Perhaps it is the passage of time, or comparisons with the nixonian pugnacity of the Bush II administration, but liberal-left historians have begun to reassess the presidency of Ronald Reagan, a man they reviled at the time in apocalyptically bitter terms. Or condemned as a cipher, a “B movie actor” or in the words of Clark Clifford, “an amiable dunce” ( arrogant and corrupt, Clifford demonstrated his own intellectual brilliance as a political fixer and respectable front man for BCCI, an institutional vehicle for transnational organized crime networks and rogue states, avoiding Federal prosecution only due to advanced age and ill health).
The release of historical documents and Reagan’s private papers has undermined the “sleepwalking through history” meme, forcing historians to revise earlier opinions. Sean Wilentz, noted historian and a fervent liberal Democratic partisan, is acknowledging Reagan’s significance ( while still condemning all the policies that constituted “Reaganism”). At one time, among a majority of historians, this would have been tantamount to heresy:
Yet, by 2008, the surge of conservative politics that Reagan personified had survived brief interruption and temporary reversal and, like it or not, defined an entire political era–an era longer than that of either Thomas Jefferson or Andrew Jackson, longer than the Gilded Age or the Progressive Era, and as long as the period of liberal reform that stretched from the rise of the New Deal to the demise of the Great Society.
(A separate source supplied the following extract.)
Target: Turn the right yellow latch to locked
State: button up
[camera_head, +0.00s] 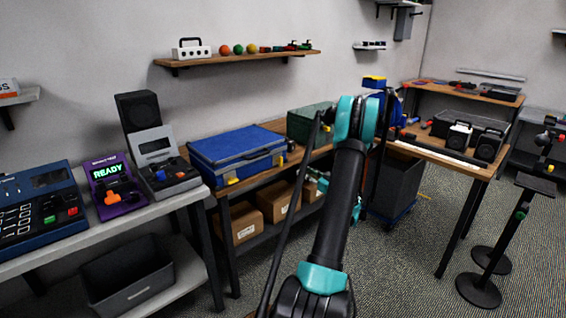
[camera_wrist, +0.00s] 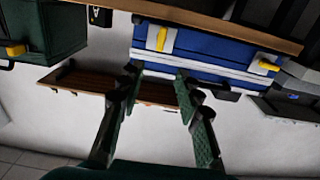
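The blue case (camera_head: 235,148) stands on the wooden bench with its lid shut. Its two yellow latches show on the front: one at left (camera_head: 233,181) and the right one (camera_head: 280,160). The wrist view is upside down and shows the blue case (camera_wrist: 205,50) at the top. There the right yellow latch (camera_wrist: 161,38) stands upright on a pale plate, and the left latch (camera_wrist: 268,65) lies slanted sideways. My gripper (camera_wrist: 158,88) is open and empty, its fingers apart, below the right latch in that picture and not visibly touching it. My arm hides most of it in the head view.
A green case (camera_head: 308,122) stands right of the blue case; in the wrist view it (camera_wrist: 62,22) is at upper left. A grey-and-black device (camera_head: 160,165) stands left of the blue case. A wall shelf (camera_head: 240,58) hangs above. Cardboard boxes (camera_head: 243,222) sit beneath the bench.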

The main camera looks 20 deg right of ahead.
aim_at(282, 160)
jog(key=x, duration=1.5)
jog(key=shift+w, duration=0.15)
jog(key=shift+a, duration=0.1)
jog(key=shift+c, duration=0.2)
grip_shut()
….Reagan did have a knack, though, for peaking when it counted: during his reelection year in 1984 and in his final year in office. He also proved a shrewd operator regarding the two issues he cared about most–taxes and the cold war. His two major tax cuts, in 1981 and 1986, redistributed wealth upward to the already wealthy and sent deficits soaring. He ultimately secured his chief objective, which was to skew the progressive tax system. It is almost impossible to imagine the top marginal rate on personal income ever climbing back up to 70 percent (the figure when Reagan was elected). That change alone has dramatically curtailed the possibilities for liberal government….
Perhaps in 2029, they’ll even be saying a kind word for George W. Bush.